JOB: Repeat each line of the material below exactly as it appears, minus any pictures.
-- BEGIN INFORMATION SUPPLIED --
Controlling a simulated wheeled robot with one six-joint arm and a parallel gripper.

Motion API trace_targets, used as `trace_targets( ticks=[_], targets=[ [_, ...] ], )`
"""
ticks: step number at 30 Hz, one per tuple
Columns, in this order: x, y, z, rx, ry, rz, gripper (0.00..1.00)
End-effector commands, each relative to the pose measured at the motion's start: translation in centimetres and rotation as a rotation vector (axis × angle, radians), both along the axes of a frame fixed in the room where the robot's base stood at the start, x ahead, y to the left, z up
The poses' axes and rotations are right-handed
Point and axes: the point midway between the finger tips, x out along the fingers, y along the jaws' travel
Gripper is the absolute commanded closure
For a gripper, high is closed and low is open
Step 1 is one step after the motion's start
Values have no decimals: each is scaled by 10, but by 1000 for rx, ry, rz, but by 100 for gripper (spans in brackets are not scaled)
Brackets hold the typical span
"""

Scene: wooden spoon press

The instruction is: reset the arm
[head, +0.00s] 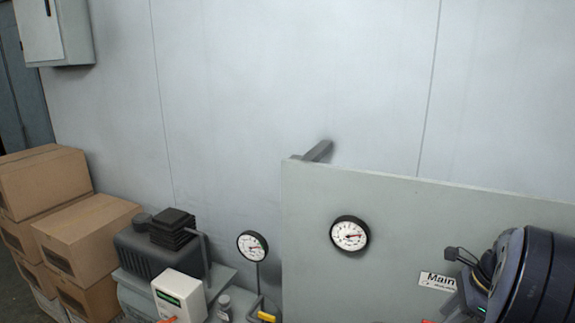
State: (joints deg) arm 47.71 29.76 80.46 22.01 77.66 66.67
-- END INFORMATION SUPPLIED --
COMPLETE OUTPUT:
Controlling a simulated wheeled robot with one six-joint arm and a parallel gripper.

Motion API trace_targets, used as `trace_targets( ticks=[_], targets=[ [_, ...] ], )`
"""
ticks: step number at 30 Hz, one per tuple
Columns, in this order: x, y, z, rx, ry, rz, gripper (0.00..1.00)
End-effector commands, each relative to the pose measured at the motion's start: translation in centimetres and rotation as a rotation vector (axis × angle, radians), both along the axes of a frame fixed in the room where the robot's base stood at the start, x ahead, y to the left, z up
The poses' axes and rotations are right-handed
Point and axes: the point midway between the finger tips, x out along the fingers, y along the jaws' travel
Gripper is the absolute commanded closure
For a gripper, high is closed and low is open
Step 1 is one step after the motion's start
Values have no decimals: each is scaled by 10, but by 1000 for rx, ry, rz, but by 100 for gripper (spans in brackets are not scaled)
Brackets hold the typical span
"""

Scene: wooden spoon press

The instruction is: reset the arm
[head, +0.00s] 
State: (joints deg) arm 47.71 29.76 80.46 22.01 77.66 66.67

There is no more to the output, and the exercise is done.